*THE TASK*
Gather every line below where "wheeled" appears.

-- Start --

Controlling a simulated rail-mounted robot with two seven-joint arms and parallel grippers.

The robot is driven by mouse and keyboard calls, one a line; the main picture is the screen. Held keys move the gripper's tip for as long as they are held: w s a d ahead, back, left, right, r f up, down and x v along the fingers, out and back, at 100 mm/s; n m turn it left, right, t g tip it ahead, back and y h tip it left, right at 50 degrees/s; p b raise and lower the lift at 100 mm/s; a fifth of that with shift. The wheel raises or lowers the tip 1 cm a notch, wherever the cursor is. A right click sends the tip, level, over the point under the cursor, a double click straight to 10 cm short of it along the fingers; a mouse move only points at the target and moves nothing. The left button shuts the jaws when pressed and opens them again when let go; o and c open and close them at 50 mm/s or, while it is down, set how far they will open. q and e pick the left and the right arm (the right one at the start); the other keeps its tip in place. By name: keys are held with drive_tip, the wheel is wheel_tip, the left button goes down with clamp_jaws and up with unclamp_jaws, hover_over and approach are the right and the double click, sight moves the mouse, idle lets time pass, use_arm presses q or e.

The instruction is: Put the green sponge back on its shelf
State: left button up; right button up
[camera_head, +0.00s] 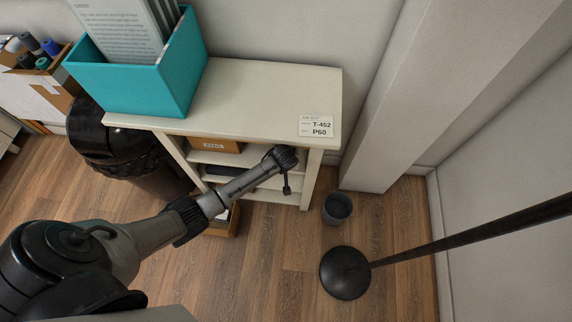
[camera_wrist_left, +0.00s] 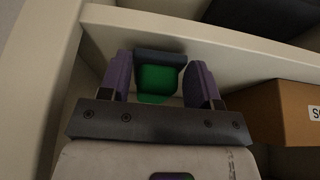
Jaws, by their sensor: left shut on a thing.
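The green sponge (camera_wrist_left: 158,80) is between the two purple-sided fingers of my left gripper (camera_wrist_left: 161,68) in the left wrist view. A dark grey strip runs along its far edge. The gripper is shut on the sponge. A cream shelf board (camera_wrist_left: 215,40) lies just beyond the fingertips. In the head view my left arm reaches to the front of the cream shelf unit (camera_head: 265,90), with the left gripper (camera_head: 286,160) near its right side. The sponge cannot be made out there. Whether the sponge touches a shelf cannot be told. My right gripper is not in view.
A cardboard box (camera_wrist_left: 270,112) sits close to the right of the gripper. A teal box (camera_head: 135,85) of papers stands on the unit. A black bin (camera_head: 120,145) is left of it. A small grey pot (camera_head: 337,208) and a round-based stand (camera_head: 343,272) are on the floor.

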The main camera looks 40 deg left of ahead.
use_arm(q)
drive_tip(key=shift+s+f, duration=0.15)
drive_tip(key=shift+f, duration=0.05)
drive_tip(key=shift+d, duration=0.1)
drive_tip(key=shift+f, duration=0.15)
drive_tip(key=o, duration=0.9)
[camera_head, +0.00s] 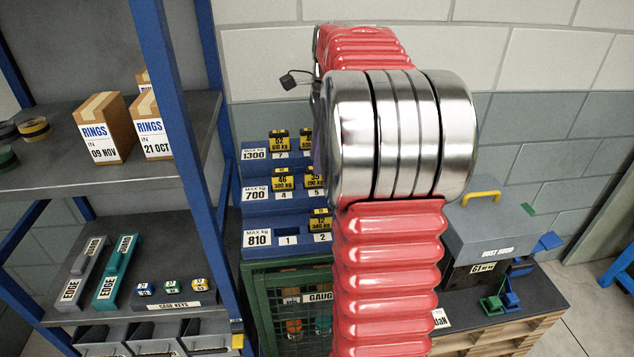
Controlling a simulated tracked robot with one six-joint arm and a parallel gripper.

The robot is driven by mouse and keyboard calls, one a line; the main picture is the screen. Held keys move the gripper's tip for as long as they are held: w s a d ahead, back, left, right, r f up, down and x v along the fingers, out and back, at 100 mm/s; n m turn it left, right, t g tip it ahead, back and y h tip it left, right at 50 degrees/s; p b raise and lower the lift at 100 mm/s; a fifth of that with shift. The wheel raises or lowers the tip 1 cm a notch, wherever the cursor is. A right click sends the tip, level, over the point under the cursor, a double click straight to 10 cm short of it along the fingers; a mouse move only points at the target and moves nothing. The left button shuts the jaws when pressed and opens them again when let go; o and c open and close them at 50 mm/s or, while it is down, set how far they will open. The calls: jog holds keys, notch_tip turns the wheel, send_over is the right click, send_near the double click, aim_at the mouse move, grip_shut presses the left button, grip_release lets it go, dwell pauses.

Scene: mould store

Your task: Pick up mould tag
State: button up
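Several small black and yellow tags printed with numbers and kg weights stand on a blue stepped rack in the middle. On the top step, labelled 1300, is a tag marked 52 (278,140), with another partly seen beside it. On the middle step, labelled 700, is a tag marked 46 (282,179), with another at its right. On the lowest step, labelled 810, one tag (320,221) stands above slot 2, and slot 1 is bare. My red and chrome arm covers the rack's right side. My gripper's fingers do not show.
A blue-framed shelf (174,120) with ring boxes (101,128) and a cage keys block (172,301) is at left. A green mesh cage (263,315) is under the rack. A grey dust hood (492,235) stands on a bench at right, behind my arm.

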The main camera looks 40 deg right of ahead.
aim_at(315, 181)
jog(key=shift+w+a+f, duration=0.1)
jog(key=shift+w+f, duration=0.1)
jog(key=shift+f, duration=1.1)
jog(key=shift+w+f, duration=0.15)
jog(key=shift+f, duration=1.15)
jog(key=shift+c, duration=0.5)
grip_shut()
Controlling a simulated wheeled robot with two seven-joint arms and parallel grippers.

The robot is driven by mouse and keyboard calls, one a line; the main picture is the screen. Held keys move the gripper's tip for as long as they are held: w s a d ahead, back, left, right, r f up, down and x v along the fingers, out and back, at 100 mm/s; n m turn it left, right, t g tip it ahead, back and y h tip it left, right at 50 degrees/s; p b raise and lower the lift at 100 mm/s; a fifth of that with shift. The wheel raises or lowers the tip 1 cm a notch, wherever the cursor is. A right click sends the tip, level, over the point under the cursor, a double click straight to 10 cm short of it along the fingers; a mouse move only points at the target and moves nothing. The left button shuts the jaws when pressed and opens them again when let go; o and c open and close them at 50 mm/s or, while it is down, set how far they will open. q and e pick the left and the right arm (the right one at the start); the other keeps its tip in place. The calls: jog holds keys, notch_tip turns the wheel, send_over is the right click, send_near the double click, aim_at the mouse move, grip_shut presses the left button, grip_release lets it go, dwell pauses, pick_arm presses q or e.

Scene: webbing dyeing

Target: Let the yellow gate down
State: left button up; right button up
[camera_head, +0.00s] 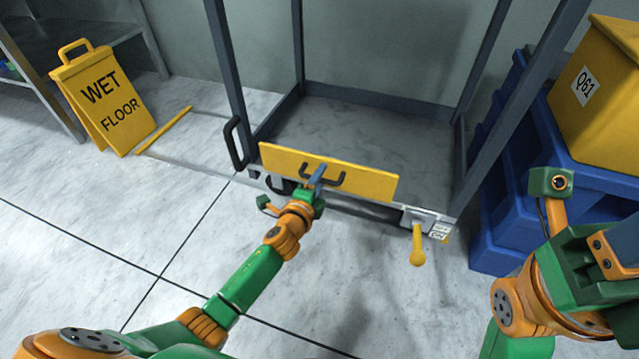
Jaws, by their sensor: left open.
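The yellow gate (368,183) is a long flat panel across the front of a grey metal frame, near its bottom. A dark U-shaped handle (338,178) sits at the middle of its face. My left gripper (318,178) is at this handle, with its jaws open; whether it touches the handle I cannot tell. My left arm hides part of the gate's lower edge. My right arm is at the right edge of the view, away from the gate; its fingertips cannot be made out.
A yellow lever (417,245) hangs at the frame's lower right beside small labels. A black handle (234,143) is on the left post. Blue crates (497,215) with a yellow bin (600,95) stand right. A wet floor sign (105,98) stands left. The front floor is mostly clear.

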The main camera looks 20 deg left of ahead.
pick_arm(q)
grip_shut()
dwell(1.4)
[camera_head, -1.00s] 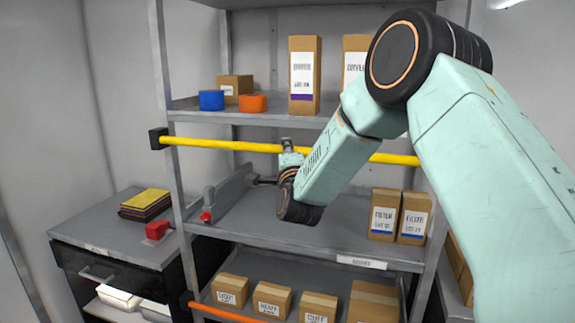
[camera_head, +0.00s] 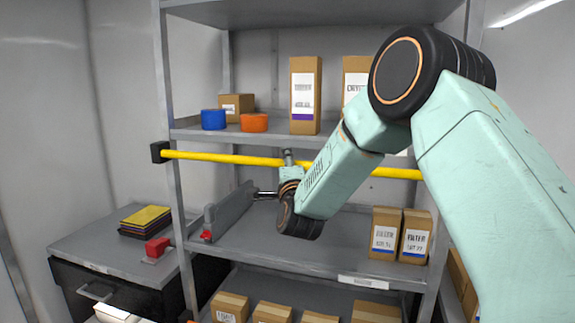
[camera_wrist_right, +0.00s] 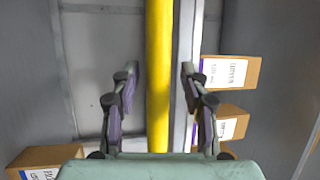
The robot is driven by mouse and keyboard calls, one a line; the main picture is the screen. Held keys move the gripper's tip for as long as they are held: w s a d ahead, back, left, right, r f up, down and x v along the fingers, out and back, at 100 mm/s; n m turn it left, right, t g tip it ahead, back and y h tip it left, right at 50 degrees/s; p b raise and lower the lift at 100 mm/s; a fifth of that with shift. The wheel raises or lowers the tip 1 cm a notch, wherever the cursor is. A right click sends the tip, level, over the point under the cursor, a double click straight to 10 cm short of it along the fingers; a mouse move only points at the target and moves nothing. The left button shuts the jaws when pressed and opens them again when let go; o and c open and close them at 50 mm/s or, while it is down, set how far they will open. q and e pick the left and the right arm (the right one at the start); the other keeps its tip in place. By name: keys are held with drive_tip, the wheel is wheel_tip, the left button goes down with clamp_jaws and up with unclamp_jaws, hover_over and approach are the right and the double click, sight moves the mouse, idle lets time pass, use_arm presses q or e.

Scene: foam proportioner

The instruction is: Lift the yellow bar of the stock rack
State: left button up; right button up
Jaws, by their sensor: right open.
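The yellow bar (camera_head: 225,158) runs across the front of the grey stock rack (camera_head: 172,105), between the upper and middle shelves, with a black bracket (camera_head: 159,152) at its left end. My right arm reaches in from the right. In the head view its wrist is in front of the bar and hides part of it; the fingers are mostly hidden there. In the right wrist view the yellow bar (camera_wrist_right: 158,80) runs lengthwise between the two fingers of my right gripper (camera_wrist_right: 158,85). The fingers are apart, with gaps on both sides of the bar. My left gripper is not in view.
The upper shelf holds a blue roll (camera_head: 213,119), an orange roll (camera_head: 254,123) and cartons (camera_head: 305,95). Filter boxes (camera_head: 385,234) stand on the middle shelf. A grey device with a red part (camera_head: 228,212) sits at its left. A cabinet (camera_head: 105,245) stands left of the rack.

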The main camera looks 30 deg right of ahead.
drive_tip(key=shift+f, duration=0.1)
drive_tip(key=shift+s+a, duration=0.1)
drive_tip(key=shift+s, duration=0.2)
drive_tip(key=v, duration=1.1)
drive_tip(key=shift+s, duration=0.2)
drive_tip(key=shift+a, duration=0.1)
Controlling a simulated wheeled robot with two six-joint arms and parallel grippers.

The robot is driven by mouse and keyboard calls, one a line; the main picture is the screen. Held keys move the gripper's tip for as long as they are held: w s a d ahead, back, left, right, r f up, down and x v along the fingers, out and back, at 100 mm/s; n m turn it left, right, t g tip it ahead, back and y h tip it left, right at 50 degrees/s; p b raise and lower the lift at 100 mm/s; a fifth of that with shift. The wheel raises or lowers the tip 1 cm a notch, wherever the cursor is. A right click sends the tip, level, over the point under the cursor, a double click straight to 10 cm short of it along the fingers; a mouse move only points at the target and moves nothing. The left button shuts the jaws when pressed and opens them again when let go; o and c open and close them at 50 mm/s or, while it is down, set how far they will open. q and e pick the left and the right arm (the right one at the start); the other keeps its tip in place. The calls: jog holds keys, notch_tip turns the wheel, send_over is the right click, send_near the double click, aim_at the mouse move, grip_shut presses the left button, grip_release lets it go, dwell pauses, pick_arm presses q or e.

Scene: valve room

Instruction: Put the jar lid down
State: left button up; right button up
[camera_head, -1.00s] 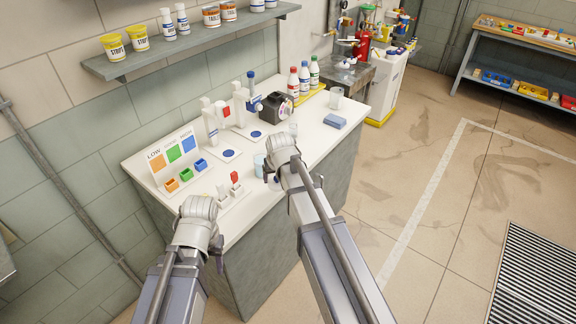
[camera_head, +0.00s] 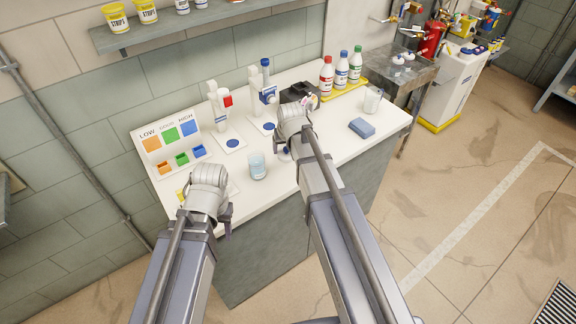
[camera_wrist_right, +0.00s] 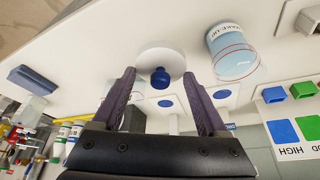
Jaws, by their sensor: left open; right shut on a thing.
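The jar lid, a white disc with a blue knob, shows in the right wrist view (camera_wrist_right: 161,60) between my right fingers (camera_wrist_right: 160,80). My right gripper (camera_head: 284,150) is shut on it over the counter, and in the head view the lid is mostly hidden behind the gripper. I cannot tell whether the lid touches the counter. The clear jar of pale blue liquid (camera_head: 257,168) stands upright on the counter, left of the right gripper. It also shows in the right wrist view (camera_wrist_right: 234,55), apart from the lid. My left gripper (camera_head: 226,214) is open at the counter's front left.
The white counter (camera_head: 318,172) has free room in front of the right gripper. A blue sponge-like block (camera_head: 362,128) and a clear beaker (camera_head: 373,100) are at right. Several bottles (camera_head: 341,72) stand behind. Coloured bins (camera_head: 182,159) and a colour chart (camera_head: 168,140) are at left.

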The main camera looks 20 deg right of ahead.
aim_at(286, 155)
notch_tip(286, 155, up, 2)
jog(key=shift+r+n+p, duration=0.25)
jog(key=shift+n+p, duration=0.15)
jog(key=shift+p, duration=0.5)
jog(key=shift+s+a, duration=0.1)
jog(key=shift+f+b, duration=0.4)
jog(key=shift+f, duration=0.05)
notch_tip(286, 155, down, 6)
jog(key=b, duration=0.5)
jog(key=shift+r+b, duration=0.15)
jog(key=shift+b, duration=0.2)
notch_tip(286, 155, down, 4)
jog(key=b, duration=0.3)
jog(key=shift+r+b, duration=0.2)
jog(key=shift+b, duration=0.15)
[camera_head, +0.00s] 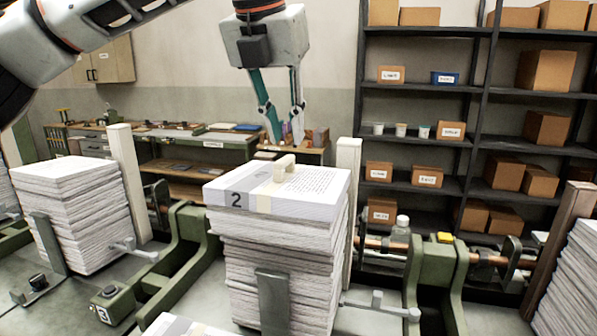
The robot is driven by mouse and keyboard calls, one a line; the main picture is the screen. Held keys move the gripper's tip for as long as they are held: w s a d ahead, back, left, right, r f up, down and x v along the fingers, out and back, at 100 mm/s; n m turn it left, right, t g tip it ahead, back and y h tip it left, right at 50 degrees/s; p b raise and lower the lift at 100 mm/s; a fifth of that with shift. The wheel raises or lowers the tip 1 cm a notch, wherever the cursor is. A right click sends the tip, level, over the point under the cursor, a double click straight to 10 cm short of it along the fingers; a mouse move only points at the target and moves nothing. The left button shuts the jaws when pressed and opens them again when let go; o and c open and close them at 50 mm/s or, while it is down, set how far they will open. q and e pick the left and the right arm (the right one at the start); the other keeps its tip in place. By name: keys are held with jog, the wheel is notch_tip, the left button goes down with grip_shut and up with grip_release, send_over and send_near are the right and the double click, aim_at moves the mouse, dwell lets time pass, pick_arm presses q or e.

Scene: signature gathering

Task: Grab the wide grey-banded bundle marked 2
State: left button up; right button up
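The bundle marked 2 (315,187) lies on top of the middle paper stack. It has a wide grey band with a black 2 on its left side, a narrow cream strip down its front and a small cream handle-like block (287,161) on top. My left gripper (286,140) hangs above and slightly behind the block in the picture, pointing down. Its fingers are apart with nothing held between them, and it does not appear to touch the bundle. My right gripper is not in view.
The middle stack (265,250) stands between upright posts, with a metal plate in front. Another paper stack (75,215) stands at left and a third (570,285) at the right edge. Green machine frames (185,250) fill the gaps. Shelves (420,85) with boxes stand behind.

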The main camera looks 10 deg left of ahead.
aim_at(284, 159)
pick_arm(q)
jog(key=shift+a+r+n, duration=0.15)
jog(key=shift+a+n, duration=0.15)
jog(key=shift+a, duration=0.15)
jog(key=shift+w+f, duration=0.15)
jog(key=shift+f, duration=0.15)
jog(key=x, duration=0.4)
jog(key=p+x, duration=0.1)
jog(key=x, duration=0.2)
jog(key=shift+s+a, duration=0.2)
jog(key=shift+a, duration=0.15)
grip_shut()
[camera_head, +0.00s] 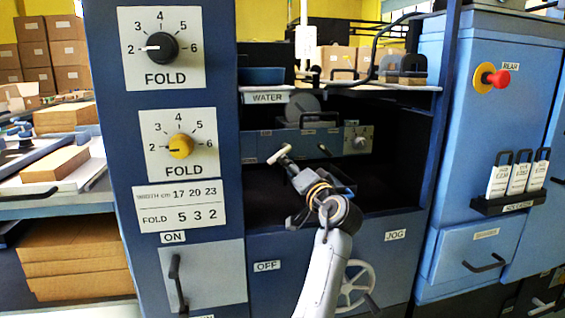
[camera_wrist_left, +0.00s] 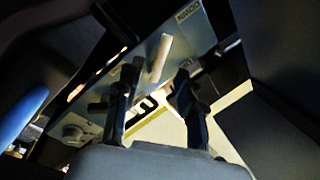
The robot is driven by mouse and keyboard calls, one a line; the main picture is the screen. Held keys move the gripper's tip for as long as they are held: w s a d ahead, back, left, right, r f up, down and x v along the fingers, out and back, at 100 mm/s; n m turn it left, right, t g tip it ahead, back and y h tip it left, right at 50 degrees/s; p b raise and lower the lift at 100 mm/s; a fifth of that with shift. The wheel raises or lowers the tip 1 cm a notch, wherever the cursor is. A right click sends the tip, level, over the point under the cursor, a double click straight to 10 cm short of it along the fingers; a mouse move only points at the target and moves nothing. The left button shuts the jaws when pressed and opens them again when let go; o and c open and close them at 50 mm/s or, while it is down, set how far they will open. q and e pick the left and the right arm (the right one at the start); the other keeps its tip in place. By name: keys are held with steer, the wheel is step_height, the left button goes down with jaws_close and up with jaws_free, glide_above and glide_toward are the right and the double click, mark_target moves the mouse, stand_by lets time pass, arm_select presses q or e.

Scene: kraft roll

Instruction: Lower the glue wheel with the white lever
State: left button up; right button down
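The white lever (camera_head: 280,154) sticks out from the blue-grey panel in the middle bay of the machine. It also shows in the left wrist view (camera_wrist_left: 160,60), pale and tilted, near the fingertips and between their lines. My left gripper (camera_head: 296,170) is just below and to the right of the lever. In the left wrist view its two dark fingers (camera_wrist_left: 155,82) are apart, with nothing clamped. I cannot tell whether a finger touches the lever. The grey glue wheel (camera_head: 302,106) sits above the panel, partly hidden. My right gripper is not in view.
A panel dial (camera_head: 359,142) sits right of the lever; a blue WATER tray (camera_head: 263,76) is above. Dark bay walls close in around my left gripper. Two FOLD dials (camera_head: 162,47) are on the left column. A handwheel (camera_head: 356,284) is below.

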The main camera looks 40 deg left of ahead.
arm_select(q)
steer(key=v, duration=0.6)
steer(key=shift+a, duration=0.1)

-- End --

*OUTPUT OF THE EXERCISE*
Controlling a simulated wheeled robot with two seven-joint arms and parallel grippers.
Controlling a simulated wheeled robot with two six-joint arms and parallel grippers.

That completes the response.